OPINIÓN

Entre la cortesía diplomática y la tensión latente

La política es el arte de los equilibrios. Y en el escenario internacional, los gestos importan tanto como las palabras. En días recientes, la virtual presidenta electa de México, Claudia Sheinbaum, sostuvo una llamada con el expresidente estadounidense Donald Trump, un personaje que no necesita presentación y cuya retórica antimexicana ha sido, históricamente, uno de los pilares de su capital político.

Claudia Sheinbaum, científica, académica, representante de una izquierda con discurso progresista, está ahora en el centro de una nueva dinámica de poder. Si bien fue electa como heredera política de Andrés Manuel López Obrador, tendrá que marcar su propio estilo frente a actores internacionales, y pocos más complejos que Trump, quien se perfila con fuerza para recuperar la presidencia en 2025.

La pregunta de fondo es: ¿cómo puede Sheinbaum construir una relación con quien encarna abiertamente el racismo, el autoritarismo y la amenaza al vecino del sur? ¿Es posible mantener una relación institucional sin legitimar el discurso de odio?

La relación ha estado marcada este año por dos factores especialmente tensos: la crisis migratoria en la frontera sur de Estados Unidos y el creciente dominio del crimen organizado en vastas zonas de México. Mientras Washington exige resultados, México exige respeto. Pero en el fondo, ambos gobiernos están atados a una interdependencia que ninguno puede romper, aunque sí desgastar.

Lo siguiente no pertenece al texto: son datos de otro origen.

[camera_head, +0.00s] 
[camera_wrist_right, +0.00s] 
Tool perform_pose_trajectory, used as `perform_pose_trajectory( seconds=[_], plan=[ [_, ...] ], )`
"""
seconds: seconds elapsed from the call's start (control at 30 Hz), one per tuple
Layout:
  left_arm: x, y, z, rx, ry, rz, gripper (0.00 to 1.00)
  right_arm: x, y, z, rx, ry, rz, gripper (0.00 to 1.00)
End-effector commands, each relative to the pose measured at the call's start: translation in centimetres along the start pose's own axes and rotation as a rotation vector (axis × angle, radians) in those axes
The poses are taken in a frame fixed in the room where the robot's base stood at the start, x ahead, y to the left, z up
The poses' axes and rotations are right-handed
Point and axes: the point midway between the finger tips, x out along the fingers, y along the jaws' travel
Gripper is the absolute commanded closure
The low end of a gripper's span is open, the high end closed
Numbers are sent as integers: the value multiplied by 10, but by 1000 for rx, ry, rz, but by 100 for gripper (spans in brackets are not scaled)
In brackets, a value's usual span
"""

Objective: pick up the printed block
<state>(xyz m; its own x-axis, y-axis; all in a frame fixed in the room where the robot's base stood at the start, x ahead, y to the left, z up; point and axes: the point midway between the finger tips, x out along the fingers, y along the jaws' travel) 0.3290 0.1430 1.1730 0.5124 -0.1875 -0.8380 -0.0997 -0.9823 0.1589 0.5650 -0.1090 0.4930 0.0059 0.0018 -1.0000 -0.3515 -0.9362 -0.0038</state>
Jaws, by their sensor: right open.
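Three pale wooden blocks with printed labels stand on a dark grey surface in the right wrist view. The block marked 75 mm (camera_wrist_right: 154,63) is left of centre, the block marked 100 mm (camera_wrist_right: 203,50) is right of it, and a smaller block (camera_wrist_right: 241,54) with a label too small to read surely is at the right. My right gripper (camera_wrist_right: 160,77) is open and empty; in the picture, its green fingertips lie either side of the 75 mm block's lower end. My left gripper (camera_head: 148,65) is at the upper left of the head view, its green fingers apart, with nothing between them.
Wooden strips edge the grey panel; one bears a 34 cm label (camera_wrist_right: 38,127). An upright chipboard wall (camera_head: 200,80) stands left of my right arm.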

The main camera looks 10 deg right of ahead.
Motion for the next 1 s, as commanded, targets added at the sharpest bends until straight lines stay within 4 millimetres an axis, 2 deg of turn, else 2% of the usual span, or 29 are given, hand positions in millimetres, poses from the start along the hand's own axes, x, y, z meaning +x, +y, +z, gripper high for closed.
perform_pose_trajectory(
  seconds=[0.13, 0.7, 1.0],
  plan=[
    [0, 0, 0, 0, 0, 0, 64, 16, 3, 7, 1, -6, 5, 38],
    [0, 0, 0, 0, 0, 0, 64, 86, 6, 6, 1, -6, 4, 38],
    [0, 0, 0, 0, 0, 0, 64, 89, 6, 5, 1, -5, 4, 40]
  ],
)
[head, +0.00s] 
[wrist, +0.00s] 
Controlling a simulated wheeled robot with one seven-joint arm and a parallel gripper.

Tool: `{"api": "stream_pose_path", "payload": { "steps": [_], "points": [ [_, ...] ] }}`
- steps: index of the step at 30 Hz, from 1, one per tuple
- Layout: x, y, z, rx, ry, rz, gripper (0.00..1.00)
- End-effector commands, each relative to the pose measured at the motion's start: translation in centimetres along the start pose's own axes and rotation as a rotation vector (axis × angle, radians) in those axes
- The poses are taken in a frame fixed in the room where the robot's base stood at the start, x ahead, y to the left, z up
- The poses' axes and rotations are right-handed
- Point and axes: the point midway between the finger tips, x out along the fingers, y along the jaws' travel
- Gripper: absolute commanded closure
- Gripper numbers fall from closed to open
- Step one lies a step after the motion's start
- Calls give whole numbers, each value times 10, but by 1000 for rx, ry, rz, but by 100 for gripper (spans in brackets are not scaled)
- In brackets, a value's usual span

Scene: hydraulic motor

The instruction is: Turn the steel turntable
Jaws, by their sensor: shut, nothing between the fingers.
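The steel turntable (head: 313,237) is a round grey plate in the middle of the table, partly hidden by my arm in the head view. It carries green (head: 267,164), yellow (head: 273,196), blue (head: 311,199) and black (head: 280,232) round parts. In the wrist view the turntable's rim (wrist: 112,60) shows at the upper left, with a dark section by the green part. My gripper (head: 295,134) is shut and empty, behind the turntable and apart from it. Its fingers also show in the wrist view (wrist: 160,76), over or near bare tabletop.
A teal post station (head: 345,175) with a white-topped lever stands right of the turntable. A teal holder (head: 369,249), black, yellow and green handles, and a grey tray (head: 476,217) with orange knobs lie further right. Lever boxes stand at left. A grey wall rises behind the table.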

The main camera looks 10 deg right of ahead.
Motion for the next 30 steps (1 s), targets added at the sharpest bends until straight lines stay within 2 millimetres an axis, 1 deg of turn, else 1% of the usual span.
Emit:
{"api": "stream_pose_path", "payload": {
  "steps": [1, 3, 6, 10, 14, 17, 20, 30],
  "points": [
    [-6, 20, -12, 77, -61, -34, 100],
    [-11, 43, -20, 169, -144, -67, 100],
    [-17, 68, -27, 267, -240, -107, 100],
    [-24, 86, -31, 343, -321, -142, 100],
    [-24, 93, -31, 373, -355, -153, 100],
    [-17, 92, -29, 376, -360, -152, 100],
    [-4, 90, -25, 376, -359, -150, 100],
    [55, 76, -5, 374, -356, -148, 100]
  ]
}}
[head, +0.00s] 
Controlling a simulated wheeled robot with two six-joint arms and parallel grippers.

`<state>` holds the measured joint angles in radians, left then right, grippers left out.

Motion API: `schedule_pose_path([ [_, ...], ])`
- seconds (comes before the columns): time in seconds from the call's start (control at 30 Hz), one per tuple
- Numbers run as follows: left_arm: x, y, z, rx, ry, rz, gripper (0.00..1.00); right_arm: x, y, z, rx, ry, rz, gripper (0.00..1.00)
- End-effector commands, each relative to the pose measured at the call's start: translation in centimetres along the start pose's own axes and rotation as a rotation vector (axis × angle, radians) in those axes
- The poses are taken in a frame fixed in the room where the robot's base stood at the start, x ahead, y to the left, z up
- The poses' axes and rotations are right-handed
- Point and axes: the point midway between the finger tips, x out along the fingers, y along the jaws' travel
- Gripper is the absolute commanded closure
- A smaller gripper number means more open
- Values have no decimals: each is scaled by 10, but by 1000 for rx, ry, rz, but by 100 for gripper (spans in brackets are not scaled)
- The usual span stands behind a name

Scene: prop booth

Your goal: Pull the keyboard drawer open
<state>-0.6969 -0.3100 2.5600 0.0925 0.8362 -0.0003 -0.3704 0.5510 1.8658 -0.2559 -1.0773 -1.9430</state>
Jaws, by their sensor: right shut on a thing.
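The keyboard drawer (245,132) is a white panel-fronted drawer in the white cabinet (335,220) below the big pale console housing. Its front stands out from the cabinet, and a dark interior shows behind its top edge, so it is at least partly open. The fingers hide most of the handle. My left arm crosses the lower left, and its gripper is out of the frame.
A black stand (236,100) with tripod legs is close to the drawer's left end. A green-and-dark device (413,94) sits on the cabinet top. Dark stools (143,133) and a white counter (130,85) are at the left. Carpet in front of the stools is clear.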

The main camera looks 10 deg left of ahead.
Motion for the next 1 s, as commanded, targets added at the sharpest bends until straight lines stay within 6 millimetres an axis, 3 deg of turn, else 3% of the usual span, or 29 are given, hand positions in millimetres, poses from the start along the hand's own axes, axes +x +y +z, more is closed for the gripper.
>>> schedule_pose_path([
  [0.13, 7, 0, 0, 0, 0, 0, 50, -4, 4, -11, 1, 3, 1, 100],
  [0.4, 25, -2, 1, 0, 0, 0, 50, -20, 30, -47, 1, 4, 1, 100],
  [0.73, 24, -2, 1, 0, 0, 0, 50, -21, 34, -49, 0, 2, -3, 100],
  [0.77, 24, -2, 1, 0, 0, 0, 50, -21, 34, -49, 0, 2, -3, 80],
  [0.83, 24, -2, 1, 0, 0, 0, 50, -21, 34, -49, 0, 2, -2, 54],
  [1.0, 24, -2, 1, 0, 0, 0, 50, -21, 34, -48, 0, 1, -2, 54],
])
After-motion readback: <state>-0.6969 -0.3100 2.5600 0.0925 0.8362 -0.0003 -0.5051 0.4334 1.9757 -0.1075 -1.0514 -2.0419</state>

Por un lado, es entendible —y quizás necesario— mantener canales abiertos con todos los posibles actores del poder estadounidense, especialmente cuando uno de ellos puede ocupar nuevamente la Casa Blanca. Por otro, sería ingenuo pensar que se puede hablar con Trump sin que ese acto se cargue de simbolismo. Cada gesto hacia él, cada llamada, cada saludo, será interpretado por sus seguidores como una validación.

Aquí Sheinbaum tiene una oportunidad de demostrar su autonomía, no solo respecto a López Obrador, sino frente a figuras globales con una carga política explosiva. A diferencia de su antecesor, ella no puede jugar al equilibrista populista entre la izquierda nacionalista y la diplomacia pragmática. Tendrá que mostrar firmeza, claridad y un discurso coherente ante quien representa un peligro real para los migrantes, las relaciones comerciales y la dignidad del pueblo mexicano.

El reto es inmenso: no solo se trata de defender la soberanía nacional, sino de construir una relación madura, funcional y menos reactiva. México debe aprender a dejar de ser rehén del humor de Washington, pero también debe asumir con seriedad su papel como socio estratégico, no como víctima perpetua ni como adversario ideológico.

La historia ha demostrado que entre México y Estados Unidos no hay lugar para ingenuidades. Lo que sí hay —y debe haber— es espacio para una política exterior inteligente, firme, y sobre todo coherente. También nos ha enseñado que México no puede darse el lujo de improvisar su política exterior. Claudia Sheinbaum está llamada a redefinir el tono, los límites y las condiciones del diálogo con quien quiera que sea presidente del país vecino. Que esta llamada con Trump no sea el preludio de una complacencia, sino el inicio de una relación diplomática que, sin dejar de ser institucional, sepa poner límites donde hace falta.

Porque la dignidad no se negocia. Y porque el respeto no se agradece: se exige.